Christian living- dealing with one 'oops' at a time…

Posts tagged ‘comfort Christian Jewish death bereavement’

To Comfort…

Photo by Matija Barrett

Photo by Matija Barrett

Many times in scripture there is not a word in English that adequately captures what the word in Greek is trying to convey. Such is the case with the word we translate ‘comfort.’

In English, the word ‘comfort’ conveys a picture of putting your arm around a person and making them feel better emotionally. In Greek, parakalo is better translated as ‘one who is called along side’ indicating that the one who comforts walks through the tough time with you. It is a word that implies action, and is not limited to the emotional.
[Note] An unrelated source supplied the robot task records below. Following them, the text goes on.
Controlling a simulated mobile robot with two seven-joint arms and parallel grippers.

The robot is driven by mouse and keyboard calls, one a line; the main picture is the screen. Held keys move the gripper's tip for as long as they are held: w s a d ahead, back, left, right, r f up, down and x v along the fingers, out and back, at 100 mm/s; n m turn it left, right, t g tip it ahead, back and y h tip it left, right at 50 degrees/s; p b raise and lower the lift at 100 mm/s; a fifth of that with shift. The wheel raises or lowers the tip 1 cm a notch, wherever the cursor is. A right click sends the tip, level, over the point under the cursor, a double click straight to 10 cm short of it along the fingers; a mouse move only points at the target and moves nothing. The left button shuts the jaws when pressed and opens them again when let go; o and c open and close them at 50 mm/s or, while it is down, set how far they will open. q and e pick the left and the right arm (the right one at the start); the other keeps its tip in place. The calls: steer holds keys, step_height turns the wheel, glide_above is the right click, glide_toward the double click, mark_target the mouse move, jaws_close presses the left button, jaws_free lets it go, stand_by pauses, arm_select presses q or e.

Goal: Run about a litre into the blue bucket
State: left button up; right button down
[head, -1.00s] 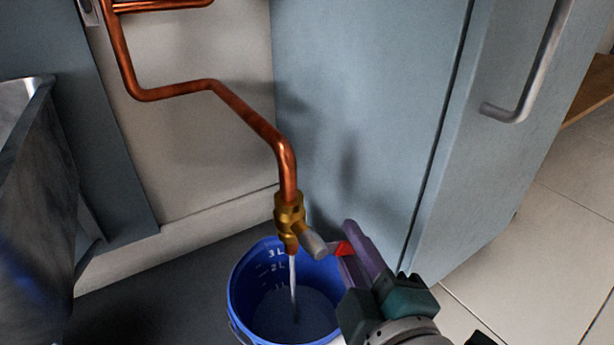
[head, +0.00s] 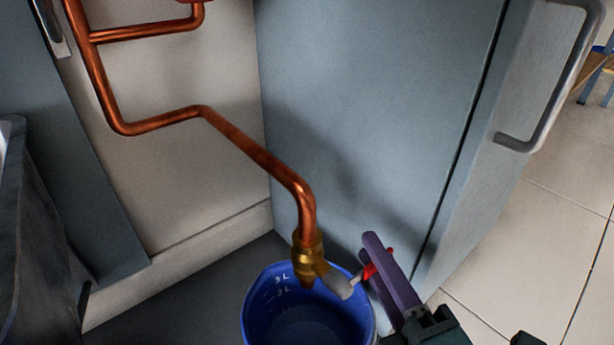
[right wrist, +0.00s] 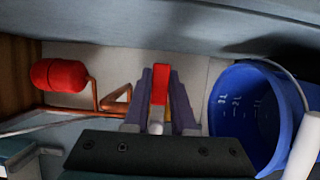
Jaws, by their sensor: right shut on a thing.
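The blue bucket (head: 258,318) stands on the floor under the brass tap (head: 308,260). White litre marks show on its inner wall, and a dark water surface (head: 308,328) lies inside; I cannot read the exact level. No stream shows below the spout. The tap's red lever (head: 370,270) is between the purple fingers of my right gripper (head: 382,266), which is shut on it. The right wrist view shows the red lever (right wrist: 160,84) between the fingers and the bucket (right wrist: 232,118) to the right. My left gripper is not in view.
Copper pipe (head: 250,147) runs down the wall to the tap. A blue-grey cabinet (head: 375,110) with a metal handle (head: 545,120) stands close behind the gripper. A dark metal basin (head: 45,240) is at left. Tiled floor (head: 550,240) is clear at right. A red vessel (right wrist: 58,75) is on the pipework.

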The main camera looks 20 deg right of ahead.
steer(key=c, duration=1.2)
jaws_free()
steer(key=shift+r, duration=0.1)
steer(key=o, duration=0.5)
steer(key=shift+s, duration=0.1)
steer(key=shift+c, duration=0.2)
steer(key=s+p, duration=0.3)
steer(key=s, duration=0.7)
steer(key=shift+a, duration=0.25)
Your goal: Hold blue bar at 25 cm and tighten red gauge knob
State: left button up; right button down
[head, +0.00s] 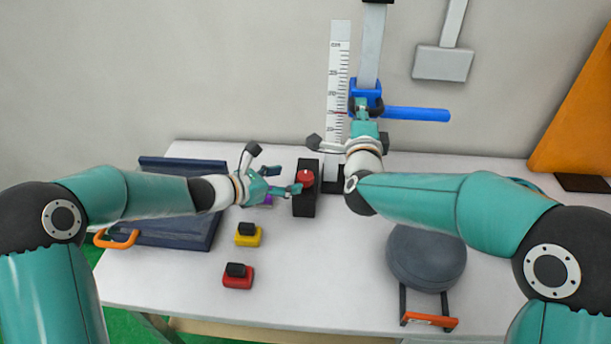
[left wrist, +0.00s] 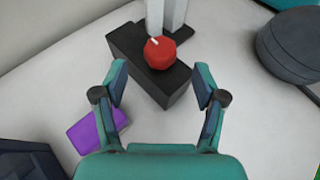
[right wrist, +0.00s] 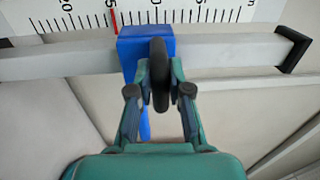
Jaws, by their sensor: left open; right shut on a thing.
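The blue bar (head: 415,114) sticks out to the right from a blue slider block (head: 367,86) on the upright rail. My right gripper (head: 362,106) is shut on a black knob (right wrist: 159,76) at the block. In the right wrist view, the left edge of the blue block (right wrist: 145,40) lies close to the scale's red line (right wrist: 114,20). The red knob (head: 306,177) sits on a black base (head: 304,205). My left gripper (left wrist: 160,80) is open, with the red knob (left wrist: 160,53) just ahead, centred between its fingers and apart from them.
The ruled scale (head: 338,75) stands left of the rail. A purple block (left wrist: 97,130) lies beside the left gripper. Yellow (head: 247,236) and red (head: 238,279) blocks stand nearer the front. A round grey weight (head: 427,258) is at right, a dark tray (head: 170,233) at left.

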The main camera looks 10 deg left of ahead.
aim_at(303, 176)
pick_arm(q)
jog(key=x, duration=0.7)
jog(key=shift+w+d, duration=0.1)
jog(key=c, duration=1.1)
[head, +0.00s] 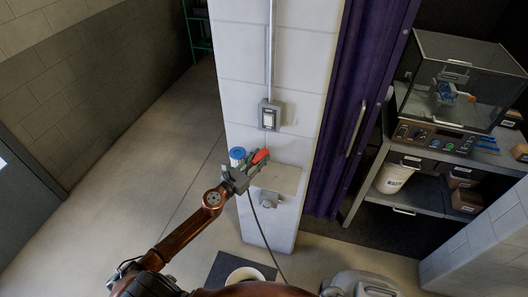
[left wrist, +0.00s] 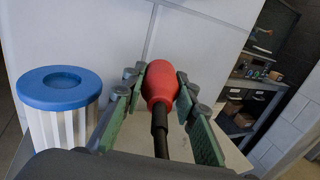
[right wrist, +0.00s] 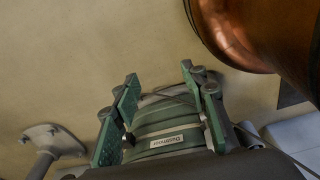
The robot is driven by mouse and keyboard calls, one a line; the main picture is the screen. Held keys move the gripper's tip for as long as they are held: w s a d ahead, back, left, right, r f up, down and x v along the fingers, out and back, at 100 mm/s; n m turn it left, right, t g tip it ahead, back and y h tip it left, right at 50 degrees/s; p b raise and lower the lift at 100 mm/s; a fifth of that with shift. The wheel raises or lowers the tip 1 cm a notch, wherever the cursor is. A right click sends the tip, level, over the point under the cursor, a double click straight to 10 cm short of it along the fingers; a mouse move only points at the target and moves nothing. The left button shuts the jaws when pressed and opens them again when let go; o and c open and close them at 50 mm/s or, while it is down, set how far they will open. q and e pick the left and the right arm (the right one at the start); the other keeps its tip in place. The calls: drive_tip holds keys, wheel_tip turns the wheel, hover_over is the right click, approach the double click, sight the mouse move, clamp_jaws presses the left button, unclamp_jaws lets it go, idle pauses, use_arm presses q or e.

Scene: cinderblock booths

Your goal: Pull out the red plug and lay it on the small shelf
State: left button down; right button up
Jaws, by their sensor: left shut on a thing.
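The red plug (head: 261,156) is between the fingertips of my left gripper (head: 245,169), which is shut on it. The left wrist view shows the red plug (left wrist: 160,84) gripped from both sides, its black cable running back toward the camera. The plug is below and apart from the grey wall socket (head: 269,116). The small shelf (head: 280,178) juts from the white pillar just below the plug; I cannot tell whether they touch.
A blue-topped white filter (head: 237,158) stands left of the plug, close to my left gripper; it also shows in the left wrist view (left wrist: 60,105). The cable (head: 262,232) hangs to the floor. A purple curtain (head: 358,95) and a workbench (head: 422,157) are at right.

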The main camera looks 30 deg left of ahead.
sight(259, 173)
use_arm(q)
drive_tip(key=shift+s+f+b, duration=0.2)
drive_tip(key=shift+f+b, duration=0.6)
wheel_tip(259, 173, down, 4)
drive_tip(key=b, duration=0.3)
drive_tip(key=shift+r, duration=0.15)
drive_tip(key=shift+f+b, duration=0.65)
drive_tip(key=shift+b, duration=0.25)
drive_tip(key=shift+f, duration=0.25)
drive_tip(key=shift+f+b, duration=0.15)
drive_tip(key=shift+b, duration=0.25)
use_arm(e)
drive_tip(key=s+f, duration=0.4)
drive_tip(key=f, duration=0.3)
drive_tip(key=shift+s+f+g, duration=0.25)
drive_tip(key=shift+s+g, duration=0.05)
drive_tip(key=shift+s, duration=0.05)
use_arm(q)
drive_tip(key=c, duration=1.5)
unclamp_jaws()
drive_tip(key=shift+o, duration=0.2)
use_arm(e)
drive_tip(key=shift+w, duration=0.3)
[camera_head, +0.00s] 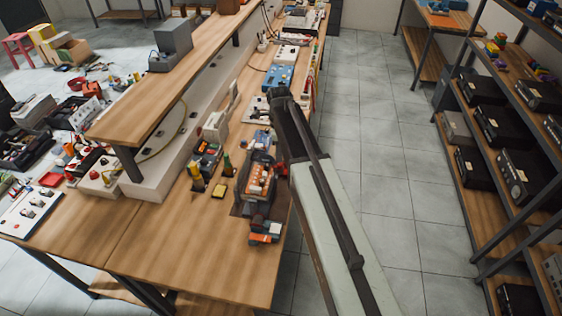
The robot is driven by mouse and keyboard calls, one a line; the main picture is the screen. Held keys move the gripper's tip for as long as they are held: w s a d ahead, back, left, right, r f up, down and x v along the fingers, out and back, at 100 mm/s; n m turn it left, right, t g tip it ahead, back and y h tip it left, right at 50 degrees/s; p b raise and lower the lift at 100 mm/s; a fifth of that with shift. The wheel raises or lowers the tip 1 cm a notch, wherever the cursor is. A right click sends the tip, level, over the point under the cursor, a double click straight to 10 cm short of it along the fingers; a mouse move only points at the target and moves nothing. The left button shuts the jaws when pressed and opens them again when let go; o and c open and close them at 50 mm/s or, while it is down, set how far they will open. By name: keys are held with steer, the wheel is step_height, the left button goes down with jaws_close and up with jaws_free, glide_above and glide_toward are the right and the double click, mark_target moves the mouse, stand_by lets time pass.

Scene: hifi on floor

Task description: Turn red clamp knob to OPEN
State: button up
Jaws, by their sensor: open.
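My arm (330,230) reaches up from the bottom right along the bench's right edge, and its dark far end (280,98) is over the bench. I cannot make out any fingertips of my gripper. A dark device with a row of orange parts (260,182) sits on the bench just left of my arm. A small red part (282,168) shows between this device and my arm, partly covered. I cannot tell whether it is the clamp knob or which way it is turned.
The wooden bench (190,260) is clear at its near end. An orange and grey block (264,234) lies near the right edge. A raised shelf (170,85) runs along the left. Shelves with dark boxes (490,130) stand right, across a clear tiled aisle (385,150).

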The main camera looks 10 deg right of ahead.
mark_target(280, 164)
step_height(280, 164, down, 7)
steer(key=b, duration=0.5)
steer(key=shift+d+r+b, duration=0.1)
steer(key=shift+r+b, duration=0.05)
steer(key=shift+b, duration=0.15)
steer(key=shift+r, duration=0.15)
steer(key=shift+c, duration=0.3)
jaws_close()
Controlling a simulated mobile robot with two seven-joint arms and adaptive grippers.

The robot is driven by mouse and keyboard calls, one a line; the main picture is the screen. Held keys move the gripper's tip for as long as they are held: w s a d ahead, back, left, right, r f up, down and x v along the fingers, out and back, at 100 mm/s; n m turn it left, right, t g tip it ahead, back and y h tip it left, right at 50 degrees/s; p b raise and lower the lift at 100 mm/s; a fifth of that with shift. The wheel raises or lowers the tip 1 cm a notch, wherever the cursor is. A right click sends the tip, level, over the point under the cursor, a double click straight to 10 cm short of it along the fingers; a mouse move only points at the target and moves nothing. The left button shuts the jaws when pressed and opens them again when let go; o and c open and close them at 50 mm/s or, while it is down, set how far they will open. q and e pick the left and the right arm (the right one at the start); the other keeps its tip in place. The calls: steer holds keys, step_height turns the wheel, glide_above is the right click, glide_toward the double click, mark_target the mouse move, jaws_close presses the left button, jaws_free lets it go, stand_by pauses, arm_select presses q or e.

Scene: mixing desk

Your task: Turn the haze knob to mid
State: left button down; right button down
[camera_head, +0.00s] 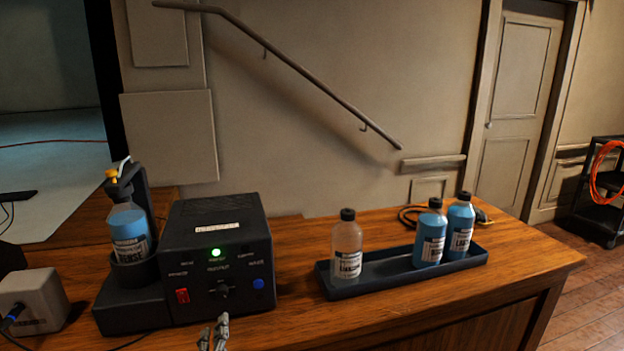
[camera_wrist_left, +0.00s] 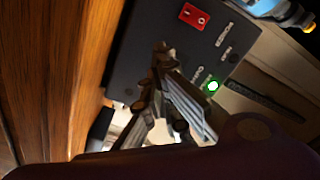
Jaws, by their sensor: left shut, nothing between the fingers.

In Jewish tradition, a family who has experienced a death is not left alone for the first week. Friends and distant relatives bring food and take turns staying with the bereaved. The family is responsible for nothing, and is not even expected to shower. They have a week to be in as deep mourning as they wish.

Further the ‘comforters’ are not to talk unless the bereaved speaks first, and then they are only to talk on the topics the bereaved introduces. Some people need to talk about the deceased to obtain closure; others need to take their mind off their misery by speaking of anything but the deceased. This ‘rule’ allows the person who has experienced a loss to direct the conversation onto what they feel would be helpful to them.

After the week is over a Jewish person prays daily for the deceased for up to eleven, or twelve months. Close friends may join them in prayer. This too provides a measure of comfort, but also provides a time when the period of mourning is expected to be over.

The point: Comfort involves walking through life with a person. Here the Jewish mourning traditions provide a way for people to participate with the grieving in a healthy manner.

How many times have we felt ’empty’ and ‘useless’ when trying to comfort someone during difficult times? This may be because we were only trying to affect their emotional state without addressing their very real need for human companionship, or even their need for very real help. Approaching comfort as an act by which one comes up along side another and walks through difficulties with them may give us a more satisfying way to approach those we love who are struggling through the trials of life.